Emergency cost-cutting mode: Opinions and options

Mike Wroblewski, Batesville Casket Company; lean sensei, Batesville Casket Company
Tags: lean manufacturing

It appears that 2008 is going to be a tough financial year for many companies due to economic woes, housing bubble busts, rising prices (oil and metal to just name a couple), and rapid consumer/market swings. When we go through these business cycles, it can be rough going as companies jump into their emergency cost-cutting mode.

Emergency cost-cutting mode: Opinions and options

As a lean thinker, I try to learn from these cycles and try to act in a manner that is consistent with the lean philosophy. I also scan across the news reports to see what other business leaders are doing to add to my knowledge both the good and the bad strategies.

My first thought is that we should not be surprised by downturns in the economy. The economy is a cycle and we will always experience ups and downs. I find it mildly amusing and a little discouraging when I read about company leaders that publicly admit to be surprised by this downturn. Like a deer in the headlights, they proclaim that they didn’t see it coming.

Second thought, we face major business challenges every year, although they can and do change year to year. No big news here.

Third thought, we are expected to improve year over year to be successful or even just to survive. Continuous improvement should be a given. Again, no surprise for most of us.
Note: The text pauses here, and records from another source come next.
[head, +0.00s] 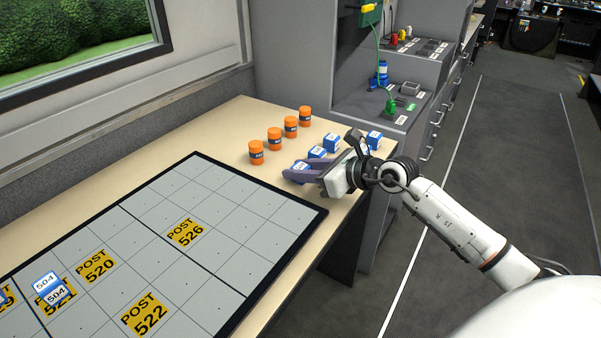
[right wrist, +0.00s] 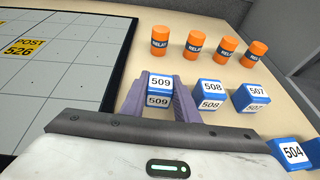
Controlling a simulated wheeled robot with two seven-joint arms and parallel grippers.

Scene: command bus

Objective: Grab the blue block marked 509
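The blue block marked 509 (right wrist: 159,92) has white labels on its top and front. It sits between the two purple fingers of my right gripper (right wrist: 160,98) in the right wrist view. The fingers lie close along its left and right sides; I cannot tell whether they touch it. In the head view the block (head: 300,165) is partly hidden by my right gripper (head: 310,170), at the table's right part. It appears to be at table level. My left gripper is not in view.
Blue blocks 508 (right wrist: 210,93) and 507 (right wrist: 250,96) stand just right of 509, with 504 (right wrist: 293,151) nearer. A row of orange relay cylinders (head: 274,137) stands behind. The grey grid board (head: 232,195) lies left, carrying another 504 block (head: 48,285). The table edge is near.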

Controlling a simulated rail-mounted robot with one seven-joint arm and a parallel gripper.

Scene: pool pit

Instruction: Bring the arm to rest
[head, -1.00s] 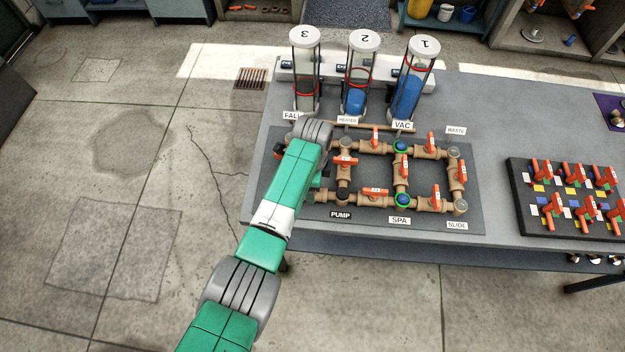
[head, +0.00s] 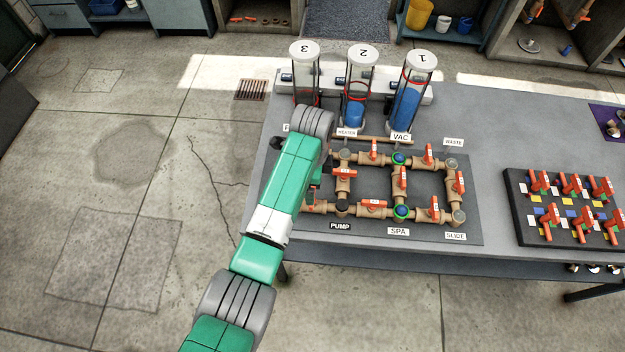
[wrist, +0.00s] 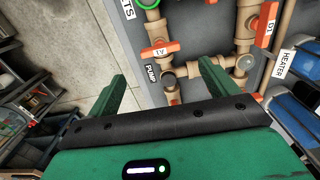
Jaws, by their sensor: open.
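My gripper (wrist: 162,88) shows in the wrist view with its two green fingers apart and nothing between them. It is above the left side of the pipe board. In the wrist view an orange valve handle (wrist: 160,50) lies beyond the fingers, by the PUMP label (wrist: 152,76).
Three clear cylinders stand at the table's back: 3 (head: 305,75), 2 (head: 359,85) and 1 (head: 410,90), the last two with blue inside. A dark rack (head: 522,225) of orange valves lies at right. Bare table (head: 488,130) lies between; open floor (head: 120,230) is at left.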

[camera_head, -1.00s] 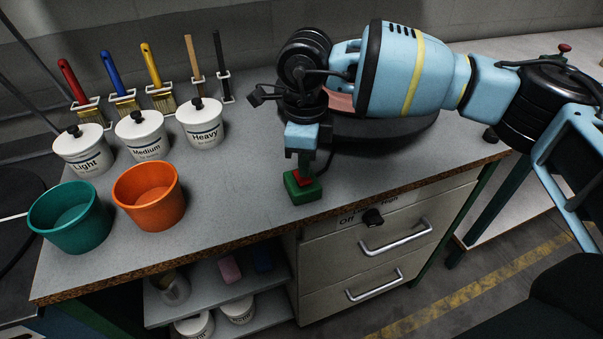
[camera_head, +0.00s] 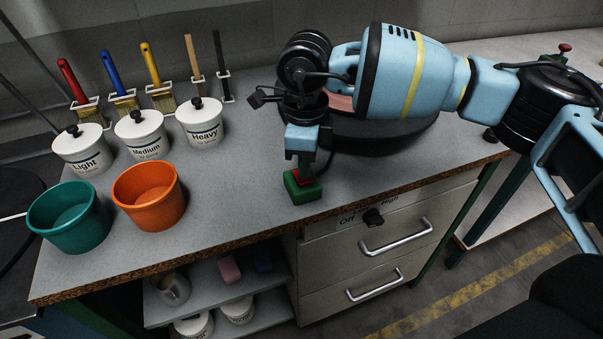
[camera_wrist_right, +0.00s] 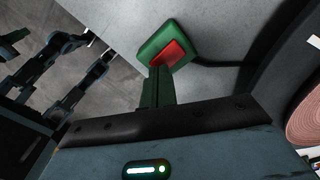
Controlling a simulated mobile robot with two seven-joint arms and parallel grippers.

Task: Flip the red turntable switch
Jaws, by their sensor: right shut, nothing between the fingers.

So, what actions should we take?

Looking across the business community, we can read plenty of announcements from company CEOs declaring their action plans to deal with the economic crisis. Here is a list of what seems to be the most popular actions from mainly American companies.

1. Layoffs
2. Plant closings
3. Selloffs
4. Mergers (Under the theory that two poorly operating companies combine to make one better-performing company)
5. Outsourcing
6. Reorganize
7. File bankruptcy

We can add to this list with more internal actions that don’t always make the headlines like:
8. Cutting travel
9. Cutting capital spending
10. Delay paying invoices
11. Hiring freeze
12. Cutting or eliminating bonus
13. Wage freeze
14. Cutting R&D budget and projects
15. Increase marketing
16. Cutting the IT budget
17. Across the board budget cuts (the lazy management choice disguised as sharing the pain)

The sad part in the last several decades of my business life is that many of these popular actions do not require an economic crisis to execute them. Even during the upswings in our business cycle, many of the same items list above are regularly used to increase profits.

But do they work? Are there other options?

According to the Daily Yomiuri, when asked “What will Toyota do to cut costs?” Toyota president Katsuaki Watanabe answered, “We’ve started what we call ‘Emergency Value Analysis Activities’. We’ve formed teams to review every single part and component over the next six months to determine how to improve design to reduce production costs further.” He also added, “Some employees still lack awareness of these activities, but we plan to develop our human resources in tandem with this effort.”

Hummm. Dramatically increase kaizen activities through design and develop people.

Which actions are short-term thinking and which are long-term thinking? Which emergency cost-cutting mode do you think is the best choice? Would some combination of both short-term and long-term actions be better?

About the author:
Mike Wroblewski started his lean journey with instruction in quick die change from Shigeo Shingo. Mike is currently the lean sensei at Batesville Casket Company in Batesville, Ind. He also writes a blog called “Got Boondoggle?” featuring lean and Six Sigma topics. Check it out at http://gotboondoggle.blogspot.com/.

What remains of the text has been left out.